INDEPENDENT TIMER BASED VEHICLE CHARGING

Description

FIELD

The present disclosure relates to a system for optimizing charge time of an electric vehicle based on a sleep or similar timer set by a user.

BACKGROUND

Some vehicles with a rechargeable battery may prioritize speed of charge cycles, which reduces the lifespan of the battery over repeated cycles. Other vehicles may use slower charging cycles resulting in incomplete charging during shorter charge cycles.

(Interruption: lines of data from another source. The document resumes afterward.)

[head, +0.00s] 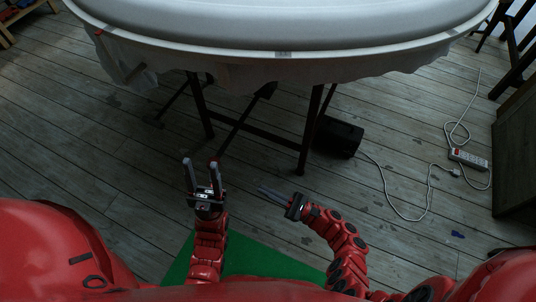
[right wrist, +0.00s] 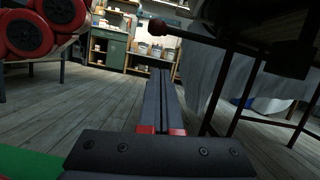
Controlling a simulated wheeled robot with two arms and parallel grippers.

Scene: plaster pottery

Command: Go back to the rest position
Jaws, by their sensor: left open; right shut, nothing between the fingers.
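My left gripper (head: 203,176) is in the lower middle of the head view. Its two fingers stand apart and point up the picture, with nothing between them. My right gripper (head: 268,192) is to the right of it, its fingers together and pointing left toward the left gripper. In the right wrist view the right fingers (right wrist: 160,95) lie side by side, shut and empty. Both grippers are in front of the table, apart from each other and over the floor.
A round white-covered table (head: 285,42) on dark legs stands ahead. A black box (head: 338,137) sits under it. A power strip (head: 468,159) and its cable lie on the floor at right. A green patch (head: 260,262) is below. A green cabinet (right wrist: 110,48) stands far back.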

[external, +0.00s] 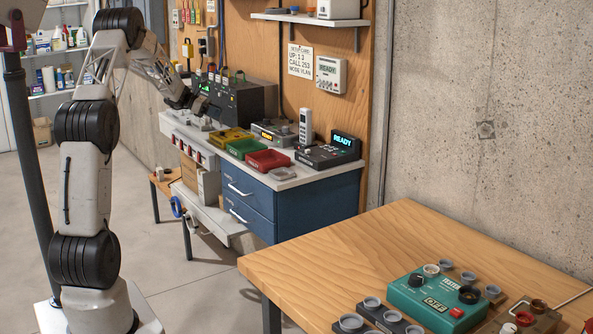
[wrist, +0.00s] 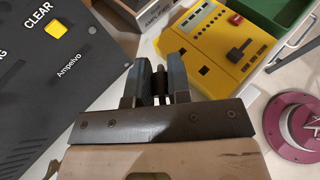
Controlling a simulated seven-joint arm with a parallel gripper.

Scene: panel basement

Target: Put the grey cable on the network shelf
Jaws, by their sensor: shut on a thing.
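In the wrist view my gripper (wrist: 158,72) is shut on a small dark plug-like thing (wrist: 157,82). I cannot tell whether this is an end of the grey cable, and I see no grey cable clearly. In the external view my gripper (external: 186,101) is at the near left side of a dark box (external: 238,100) on the bench; the fingers are too small to make out there. A wall shelf (external: 300,17) with several small items is above the bench. No label shows that it is the network shelf.
A black panel (wrist: 50,85) with a yellow button lies close left of the gripper in the wrist view. A yellow device (wrist: 215,50) and a green tray (wrist: 282,20) are to the right. A red tray (external: 268,160) stands farther along the bench. A wooden table (external: 330,245) is in front.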

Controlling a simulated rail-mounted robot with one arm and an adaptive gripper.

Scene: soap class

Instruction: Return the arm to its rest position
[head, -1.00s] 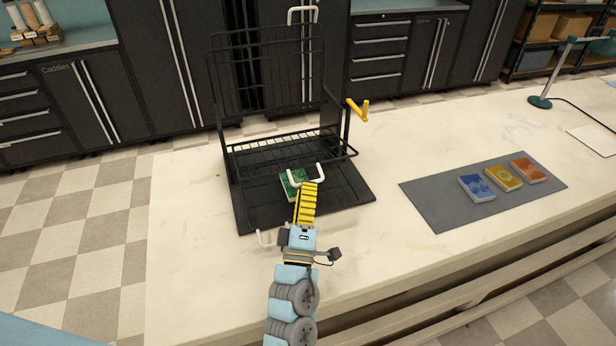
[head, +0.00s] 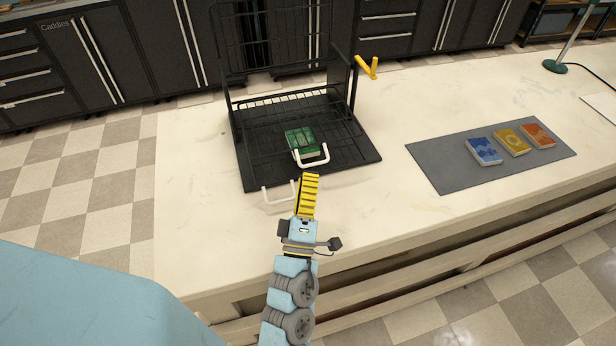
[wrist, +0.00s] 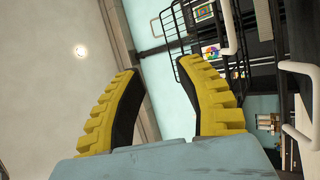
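My gripper (head: 309,180) has yellow ridged fingers and is just in front of the black wire rack, above the counter's front part. In the wrist view, its two fingers (wrist: 172,95) stand apart with nothing between them. A green soap box (head: 299,138) lies on the base of the black rack (head: 257,165), behind a white handle (head: 312,158) and apart from my gripper. The rack also shows at the top right of the wrist view (wrist: 186,66).
A grey mat (head: 437,163) on the counter (head: 400,230) holds a blue box (head: 483,151), a yellow box (head: 512,143) and an orange box (head: 538,135). A yellow piece (head: 368,68) sticks out at the rack's right. The counter between rack and mat is clear.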

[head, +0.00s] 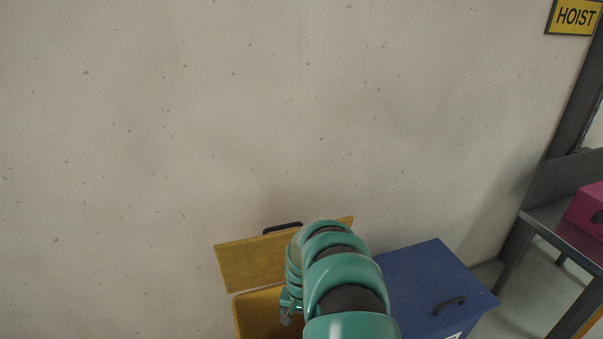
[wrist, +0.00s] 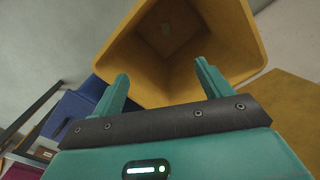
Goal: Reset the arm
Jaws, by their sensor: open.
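My gripper (wrist: 160,88) shows in the wrist view with its two teal fingers apart and nothing between them. The bin's lid (head: 250,266) with a black handle stands raised against the wall.
A blue bin (head: 425,283) with a shut lid and black handle stands right of the yellow one. Farther right is a grey metal table (head: 546,222) with a magenta box (head: 587,212). A concrete wall (head: 180,120) is behind, with a yellow HOIST sign (head: 574,17).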

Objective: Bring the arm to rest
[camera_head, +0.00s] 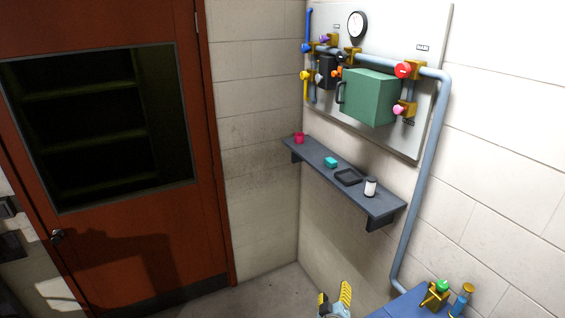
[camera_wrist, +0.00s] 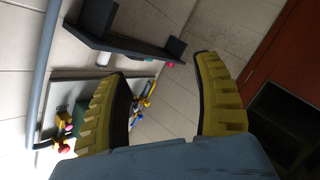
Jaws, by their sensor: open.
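My gripper (camera_head: 335,301) shows at the bottom edge of the head view, with yellow ribbed fingers, below the wall shelf. In the wrist view my gripper (camera_wrist: 160,85) has its two yellow fingers spread wide apart. Nothing is between the fingers; the wall and shelf show behind the gap. Most of my arm is outside the head view.
The shelf (camera_head: 326,167) holds a red cup (camera_head: 299,138), a teal block (camera_head: 331,162), a black tray (camera_head: 339,178) and a white cylinder (camera_head: 370,187). Above it is a panel with a green box (camera_head: 368,98). A blue surface (camera_head: 408,303) lies lower right; a red door (camera_head: 119,240) is left.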

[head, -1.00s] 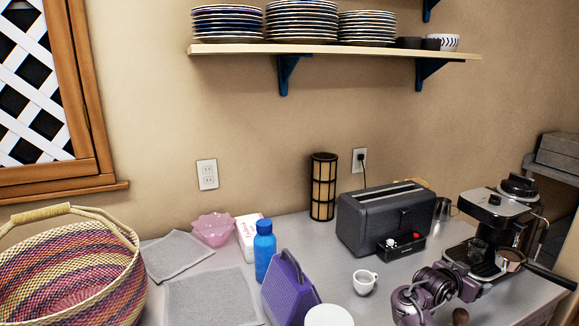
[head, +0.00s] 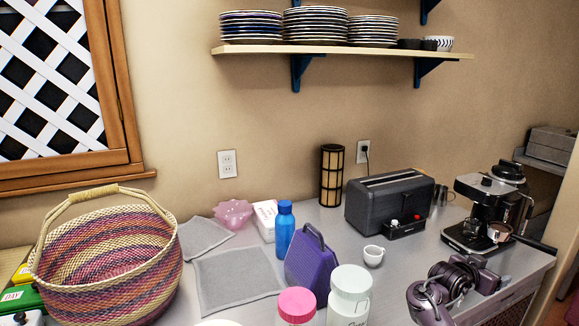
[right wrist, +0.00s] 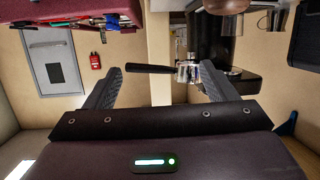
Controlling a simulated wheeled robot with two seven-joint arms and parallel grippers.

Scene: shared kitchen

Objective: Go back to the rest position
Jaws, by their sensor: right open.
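My right arm comes in at the bottom right of the head view, with its purple gripper (head: 488,280) in front of the coffee machine (head: 478,212) and apart from it. In the right wrist view, the two dark fingers of this gripper (right wrist: 158,84) stand wide apart with nothing between them. Beyond them the black handle (right wrist: 148,68) of the coffee machine shows at a distance. My left gripper is not in view.
On the grey counter (head: 405,272) stand a woven basket (head: 105,262), a blue bottle (head: 284,232), a purple box (head: 312,265), a white cup (head: 373,256), a toaster (head: 388,204) and jars with pink (head: 297,304) and pale lids (head: 351,281). A plate shelf (head: 340,50) hangs above.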

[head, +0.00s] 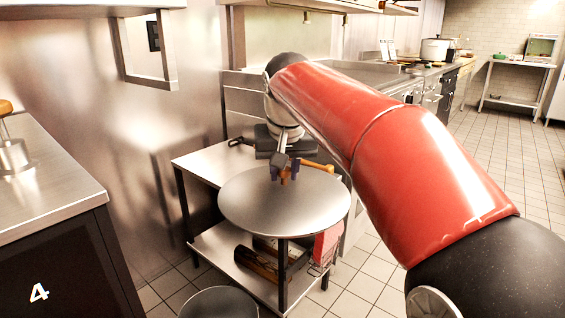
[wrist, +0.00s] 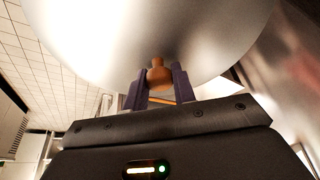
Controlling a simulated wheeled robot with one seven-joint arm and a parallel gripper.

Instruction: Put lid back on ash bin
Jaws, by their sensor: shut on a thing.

However, the user may not drive the vehicle at predicable times, and so users often cannot select a charge cycle tie or charge scheme at the time they plug their vehicle into a charger resulting in the vehicle being undercharged or charged inefficiently.

SUMMARY

In at least some implementations, a method for optimizing charge time for a vehicle may include the steps of receiving a user alarm time set by a user, determining an estimated charge time based at least in part on the user alarm time, and controlling a charge cycle of a battery as a function of the estimated charge time.

In at least some implementations, when the estimated charge time is later than a time the battery is expected to reach a predetermined charge level under present charging conditions, an electrical power provided to the battery is decreased.

In at least some implementations, when the estimated charge time is later than a time the battery is expected to reach a predetermined charge level under present charging conditions, an electrical power provided to the battery is increased.

In at least some implementations, the estimated charge time includes a first period of time in which electricity costs are higher than a second period of time during the estimated charge time, and the electrical power provided to the battery is decreased during at least a portion of the first period of time.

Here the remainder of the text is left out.